Recorded information:
↓↓↓

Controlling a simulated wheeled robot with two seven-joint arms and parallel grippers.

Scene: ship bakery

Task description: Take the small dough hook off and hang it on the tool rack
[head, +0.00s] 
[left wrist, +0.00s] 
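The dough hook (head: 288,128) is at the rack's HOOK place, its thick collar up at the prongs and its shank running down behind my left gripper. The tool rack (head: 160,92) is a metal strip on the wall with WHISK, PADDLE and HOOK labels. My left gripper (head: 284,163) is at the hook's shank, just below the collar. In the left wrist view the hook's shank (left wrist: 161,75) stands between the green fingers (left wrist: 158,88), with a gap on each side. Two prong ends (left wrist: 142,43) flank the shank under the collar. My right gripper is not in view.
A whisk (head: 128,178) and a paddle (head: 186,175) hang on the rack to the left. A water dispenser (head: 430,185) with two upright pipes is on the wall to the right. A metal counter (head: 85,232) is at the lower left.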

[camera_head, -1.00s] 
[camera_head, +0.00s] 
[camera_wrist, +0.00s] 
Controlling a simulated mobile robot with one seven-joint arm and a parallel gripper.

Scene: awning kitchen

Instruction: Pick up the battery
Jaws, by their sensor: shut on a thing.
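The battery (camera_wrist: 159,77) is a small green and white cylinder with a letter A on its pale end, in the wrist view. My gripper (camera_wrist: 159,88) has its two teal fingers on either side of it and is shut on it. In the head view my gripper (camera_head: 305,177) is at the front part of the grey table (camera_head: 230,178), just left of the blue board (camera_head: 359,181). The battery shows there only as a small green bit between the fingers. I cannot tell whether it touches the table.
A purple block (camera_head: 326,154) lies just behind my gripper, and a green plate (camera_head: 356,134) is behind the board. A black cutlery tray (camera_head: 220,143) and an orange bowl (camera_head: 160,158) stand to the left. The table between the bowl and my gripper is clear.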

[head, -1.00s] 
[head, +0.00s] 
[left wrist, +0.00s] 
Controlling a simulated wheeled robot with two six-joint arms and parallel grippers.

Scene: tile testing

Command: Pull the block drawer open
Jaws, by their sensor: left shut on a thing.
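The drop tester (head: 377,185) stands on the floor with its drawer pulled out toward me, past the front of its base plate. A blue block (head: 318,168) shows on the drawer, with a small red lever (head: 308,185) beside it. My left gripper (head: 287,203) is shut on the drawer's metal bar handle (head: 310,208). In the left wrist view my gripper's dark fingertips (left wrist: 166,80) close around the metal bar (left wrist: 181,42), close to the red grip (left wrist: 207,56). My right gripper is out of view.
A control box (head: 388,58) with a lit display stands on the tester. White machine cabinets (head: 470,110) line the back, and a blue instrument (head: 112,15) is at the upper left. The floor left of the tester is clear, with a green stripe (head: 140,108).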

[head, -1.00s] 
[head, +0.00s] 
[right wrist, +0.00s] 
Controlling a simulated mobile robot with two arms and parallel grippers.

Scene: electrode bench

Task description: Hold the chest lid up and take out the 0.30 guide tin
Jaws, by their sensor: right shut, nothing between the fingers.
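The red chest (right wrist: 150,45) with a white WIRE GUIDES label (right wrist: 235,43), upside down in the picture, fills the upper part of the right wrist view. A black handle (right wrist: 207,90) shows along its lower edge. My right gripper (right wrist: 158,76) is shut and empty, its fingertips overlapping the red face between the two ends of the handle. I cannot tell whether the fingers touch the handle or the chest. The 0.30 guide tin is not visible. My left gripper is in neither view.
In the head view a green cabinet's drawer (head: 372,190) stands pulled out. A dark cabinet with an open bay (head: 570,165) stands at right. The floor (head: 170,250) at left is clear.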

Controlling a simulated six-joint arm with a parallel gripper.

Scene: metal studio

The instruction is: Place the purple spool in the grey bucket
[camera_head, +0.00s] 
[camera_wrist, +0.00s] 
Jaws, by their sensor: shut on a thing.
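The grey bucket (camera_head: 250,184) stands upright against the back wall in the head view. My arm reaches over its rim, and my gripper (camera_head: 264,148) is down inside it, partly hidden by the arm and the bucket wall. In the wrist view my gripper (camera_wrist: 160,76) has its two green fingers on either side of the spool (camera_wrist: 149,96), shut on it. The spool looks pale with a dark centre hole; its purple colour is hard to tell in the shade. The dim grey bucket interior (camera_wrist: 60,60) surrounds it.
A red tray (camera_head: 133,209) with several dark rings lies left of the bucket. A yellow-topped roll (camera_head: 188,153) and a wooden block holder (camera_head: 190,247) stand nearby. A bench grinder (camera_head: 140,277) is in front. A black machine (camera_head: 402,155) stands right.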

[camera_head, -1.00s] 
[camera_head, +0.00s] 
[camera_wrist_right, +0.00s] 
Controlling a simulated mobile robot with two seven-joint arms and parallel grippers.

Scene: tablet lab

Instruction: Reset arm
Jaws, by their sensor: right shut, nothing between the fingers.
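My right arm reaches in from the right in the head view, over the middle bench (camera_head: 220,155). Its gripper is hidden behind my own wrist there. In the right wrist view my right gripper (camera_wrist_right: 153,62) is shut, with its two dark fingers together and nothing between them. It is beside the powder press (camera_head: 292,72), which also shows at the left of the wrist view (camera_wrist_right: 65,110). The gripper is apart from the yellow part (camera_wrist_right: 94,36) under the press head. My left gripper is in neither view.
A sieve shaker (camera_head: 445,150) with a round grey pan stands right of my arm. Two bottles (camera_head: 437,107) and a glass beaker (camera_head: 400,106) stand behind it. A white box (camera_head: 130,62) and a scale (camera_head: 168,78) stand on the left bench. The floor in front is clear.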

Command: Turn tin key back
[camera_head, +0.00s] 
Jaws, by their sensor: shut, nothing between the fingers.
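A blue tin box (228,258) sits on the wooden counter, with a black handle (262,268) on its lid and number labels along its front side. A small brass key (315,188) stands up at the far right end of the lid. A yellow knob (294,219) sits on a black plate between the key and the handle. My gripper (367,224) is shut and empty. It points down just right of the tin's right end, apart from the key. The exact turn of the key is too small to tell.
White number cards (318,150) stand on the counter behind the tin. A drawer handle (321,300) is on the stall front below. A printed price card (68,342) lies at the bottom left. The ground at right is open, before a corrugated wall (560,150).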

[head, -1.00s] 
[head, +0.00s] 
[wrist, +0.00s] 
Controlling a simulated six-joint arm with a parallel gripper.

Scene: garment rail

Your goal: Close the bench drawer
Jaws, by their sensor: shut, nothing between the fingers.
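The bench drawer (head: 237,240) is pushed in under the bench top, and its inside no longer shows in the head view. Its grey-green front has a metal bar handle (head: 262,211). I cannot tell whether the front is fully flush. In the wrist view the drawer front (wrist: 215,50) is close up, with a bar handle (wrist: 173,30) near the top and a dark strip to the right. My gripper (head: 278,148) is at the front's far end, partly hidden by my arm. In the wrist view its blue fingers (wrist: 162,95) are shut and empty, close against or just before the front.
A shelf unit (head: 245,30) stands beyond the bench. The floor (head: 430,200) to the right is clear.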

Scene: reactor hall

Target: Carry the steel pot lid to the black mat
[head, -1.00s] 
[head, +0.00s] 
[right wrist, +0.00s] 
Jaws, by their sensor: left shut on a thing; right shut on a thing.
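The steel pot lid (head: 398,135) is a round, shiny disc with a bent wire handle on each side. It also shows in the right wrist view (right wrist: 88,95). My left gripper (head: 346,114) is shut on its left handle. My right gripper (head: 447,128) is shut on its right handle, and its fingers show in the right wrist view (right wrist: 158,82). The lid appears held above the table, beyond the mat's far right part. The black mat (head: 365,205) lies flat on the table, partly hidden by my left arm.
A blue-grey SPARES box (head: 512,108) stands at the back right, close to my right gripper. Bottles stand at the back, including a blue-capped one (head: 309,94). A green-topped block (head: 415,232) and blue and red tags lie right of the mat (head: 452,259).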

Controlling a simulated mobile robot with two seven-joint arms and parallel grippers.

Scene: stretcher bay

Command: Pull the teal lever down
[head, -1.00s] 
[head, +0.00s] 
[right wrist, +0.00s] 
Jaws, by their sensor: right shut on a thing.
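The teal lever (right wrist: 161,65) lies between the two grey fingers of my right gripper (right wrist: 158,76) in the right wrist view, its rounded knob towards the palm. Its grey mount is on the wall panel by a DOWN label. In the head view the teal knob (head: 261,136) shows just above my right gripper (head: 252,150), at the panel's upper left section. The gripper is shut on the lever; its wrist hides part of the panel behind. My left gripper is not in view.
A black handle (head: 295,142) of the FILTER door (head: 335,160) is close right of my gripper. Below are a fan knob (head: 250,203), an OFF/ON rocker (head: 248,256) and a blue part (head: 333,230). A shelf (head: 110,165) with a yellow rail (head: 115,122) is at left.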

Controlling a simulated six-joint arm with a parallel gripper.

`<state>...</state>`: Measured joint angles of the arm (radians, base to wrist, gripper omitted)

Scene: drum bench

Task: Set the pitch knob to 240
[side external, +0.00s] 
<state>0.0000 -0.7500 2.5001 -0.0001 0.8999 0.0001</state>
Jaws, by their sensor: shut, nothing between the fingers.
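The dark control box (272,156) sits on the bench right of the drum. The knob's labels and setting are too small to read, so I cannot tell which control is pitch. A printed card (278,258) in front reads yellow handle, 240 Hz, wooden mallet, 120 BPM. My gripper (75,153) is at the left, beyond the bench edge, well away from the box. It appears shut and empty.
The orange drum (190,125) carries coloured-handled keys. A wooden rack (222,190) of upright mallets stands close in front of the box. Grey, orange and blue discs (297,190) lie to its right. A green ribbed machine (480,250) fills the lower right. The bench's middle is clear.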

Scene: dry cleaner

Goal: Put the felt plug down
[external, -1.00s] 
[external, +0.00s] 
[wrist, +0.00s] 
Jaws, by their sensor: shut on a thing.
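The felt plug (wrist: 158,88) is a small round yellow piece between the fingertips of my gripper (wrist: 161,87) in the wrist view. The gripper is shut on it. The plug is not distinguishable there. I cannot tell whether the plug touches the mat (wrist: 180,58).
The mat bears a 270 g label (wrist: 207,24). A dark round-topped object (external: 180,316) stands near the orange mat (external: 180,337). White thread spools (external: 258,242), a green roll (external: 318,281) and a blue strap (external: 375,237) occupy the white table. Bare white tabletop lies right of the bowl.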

↑↑↑

Your goal:
Across the entries, how many lines contain "state"? Reply with the number only.

Answer:
2